Raw records:
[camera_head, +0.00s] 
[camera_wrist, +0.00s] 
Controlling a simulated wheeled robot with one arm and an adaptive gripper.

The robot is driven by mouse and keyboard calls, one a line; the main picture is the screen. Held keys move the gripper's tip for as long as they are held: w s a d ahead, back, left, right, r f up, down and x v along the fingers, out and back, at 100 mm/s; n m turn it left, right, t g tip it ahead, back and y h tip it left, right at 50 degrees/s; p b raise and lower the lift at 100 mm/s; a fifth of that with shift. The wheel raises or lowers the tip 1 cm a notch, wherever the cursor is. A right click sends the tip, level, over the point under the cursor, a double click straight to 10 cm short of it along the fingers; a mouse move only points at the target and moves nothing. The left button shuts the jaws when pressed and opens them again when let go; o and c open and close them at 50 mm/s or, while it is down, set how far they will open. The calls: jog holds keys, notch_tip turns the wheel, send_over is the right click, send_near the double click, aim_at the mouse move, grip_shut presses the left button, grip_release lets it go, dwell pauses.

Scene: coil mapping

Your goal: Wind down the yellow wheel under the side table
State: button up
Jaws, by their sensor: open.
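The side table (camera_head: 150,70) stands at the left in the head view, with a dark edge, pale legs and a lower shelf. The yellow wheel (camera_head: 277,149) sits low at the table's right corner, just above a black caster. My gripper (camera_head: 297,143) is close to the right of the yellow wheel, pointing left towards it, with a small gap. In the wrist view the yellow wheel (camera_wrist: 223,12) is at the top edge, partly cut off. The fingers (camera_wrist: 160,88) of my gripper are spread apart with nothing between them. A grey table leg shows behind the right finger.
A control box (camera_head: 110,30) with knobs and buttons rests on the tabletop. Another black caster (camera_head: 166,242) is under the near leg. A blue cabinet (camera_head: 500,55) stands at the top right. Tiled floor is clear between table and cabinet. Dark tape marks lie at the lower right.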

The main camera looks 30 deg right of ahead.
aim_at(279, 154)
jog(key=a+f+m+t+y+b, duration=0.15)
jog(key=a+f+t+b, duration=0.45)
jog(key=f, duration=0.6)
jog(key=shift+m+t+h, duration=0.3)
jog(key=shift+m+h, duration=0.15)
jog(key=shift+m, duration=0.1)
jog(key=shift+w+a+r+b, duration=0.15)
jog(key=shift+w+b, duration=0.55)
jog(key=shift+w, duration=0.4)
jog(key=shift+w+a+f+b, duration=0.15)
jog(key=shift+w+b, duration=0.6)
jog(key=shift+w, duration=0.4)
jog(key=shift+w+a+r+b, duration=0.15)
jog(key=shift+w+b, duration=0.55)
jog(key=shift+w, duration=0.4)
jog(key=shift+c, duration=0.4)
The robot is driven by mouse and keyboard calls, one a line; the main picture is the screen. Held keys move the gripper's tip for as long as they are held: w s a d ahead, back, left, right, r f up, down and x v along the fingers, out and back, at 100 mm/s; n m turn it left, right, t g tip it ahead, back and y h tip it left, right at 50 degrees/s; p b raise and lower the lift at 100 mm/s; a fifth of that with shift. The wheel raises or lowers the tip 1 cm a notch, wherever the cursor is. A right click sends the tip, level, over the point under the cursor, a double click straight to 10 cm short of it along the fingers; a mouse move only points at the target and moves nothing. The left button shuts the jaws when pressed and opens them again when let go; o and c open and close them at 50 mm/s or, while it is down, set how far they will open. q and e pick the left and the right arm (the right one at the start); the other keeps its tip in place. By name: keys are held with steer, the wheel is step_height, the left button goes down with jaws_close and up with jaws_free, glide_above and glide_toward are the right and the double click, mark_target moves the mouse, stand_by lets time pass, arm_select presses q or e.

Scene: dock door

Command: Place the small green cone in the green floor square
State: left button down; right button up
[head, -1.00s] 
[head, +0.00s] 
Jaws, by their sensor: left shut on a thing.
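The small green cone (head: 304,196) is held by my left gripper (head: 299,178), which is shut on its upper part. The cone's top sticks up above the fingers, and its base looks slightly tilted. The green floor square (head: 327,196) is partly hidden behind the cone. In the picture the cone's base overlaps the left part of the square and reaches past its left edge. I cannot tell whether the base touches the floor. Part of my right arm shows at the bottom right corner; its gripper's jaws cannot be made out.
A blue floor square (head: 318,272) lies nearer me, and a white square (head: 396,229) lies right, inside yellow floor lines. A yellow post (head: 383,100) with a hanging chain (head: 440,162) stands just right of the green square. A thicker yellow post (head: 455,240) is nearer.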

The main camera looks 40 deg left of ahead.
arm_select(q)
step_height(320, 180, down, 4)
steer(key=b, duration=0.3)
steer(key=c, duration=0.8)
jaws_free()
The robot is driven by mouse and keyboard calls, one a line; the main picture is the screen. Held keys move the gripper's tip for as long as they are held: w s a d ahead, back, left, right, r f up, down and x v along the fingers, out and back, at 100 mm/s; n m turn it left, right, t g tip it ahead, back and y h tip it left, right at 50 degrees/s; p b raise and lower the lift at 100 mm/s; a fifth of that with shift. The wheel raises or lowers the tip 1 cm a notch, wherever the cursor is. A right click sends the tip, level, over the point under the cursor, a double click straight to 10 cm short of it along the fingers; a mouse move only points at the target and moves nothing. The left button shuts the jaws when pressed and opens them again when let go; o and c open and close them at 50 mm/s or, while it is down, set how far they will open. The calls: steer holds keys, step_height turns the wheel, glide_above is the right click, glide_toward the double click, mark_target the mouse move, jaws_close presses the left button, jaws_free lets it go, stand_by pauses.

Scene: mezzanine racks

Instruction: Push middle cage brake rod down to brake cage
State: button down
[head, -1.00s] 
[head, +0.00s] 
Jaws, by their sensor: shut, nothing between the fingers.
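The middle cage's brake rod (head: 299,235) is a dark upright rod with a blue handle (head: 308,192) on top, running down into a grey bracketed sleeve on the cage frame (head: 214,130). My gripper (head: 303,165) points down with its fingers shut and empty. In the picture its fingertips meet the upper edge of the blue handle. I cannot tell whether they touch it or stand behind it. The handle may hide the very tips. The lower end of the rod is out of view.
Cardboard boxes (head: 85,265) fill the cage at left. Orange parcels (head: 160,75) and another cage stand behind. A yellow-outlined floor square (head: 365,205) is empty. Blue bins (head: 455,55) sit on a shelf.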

Work to complete
Look at the material above and copy, word for word, its lines from the first through the one containing "State: button up".

Answer for the task
[camera_head, +0.00s] 
[camera_wrist, +0.00s] 
Controlling a simulated wheeled robot with one arm and an adaptive gripper.

The robot is driven by mouse and keyboard calls, one a line; the main picture is the screen. Held keys move the gripper's tip for as long as they are held: w s a d ahead, back, left, right, r f up, down and x v along the fingers, out and back, at 100 mm/s; n m turn it left, right, t g tip it ahead, back and y h tip it left, right at 50 degrees/s; p b raise and lower the lift at 100 mm/s; a fifth of that with shift. The wheel raises or lowers the tip 1 cm a notch, wherever the cursor is. A right click sends the tip, level, over the point under the cursor, a double click straight to 10 cm short of it along the fingers; a mouse move only points at the target and moves nothing. The left button shuts the jaws when pressed and opens them again when let go; o and c open and close them at 50 mm/s or, while it is down, set how far they will open. The calls: jog holds keys, notch_tip turns the wheel, send_over is the right click, send_near the double click, aim_at the mouse move, grip_shut presses the left button, grip_release lets it go, dwell pauses.

Scene: coil mapping

Your goal: Wind down the yellow wheel under the side table
State: button up

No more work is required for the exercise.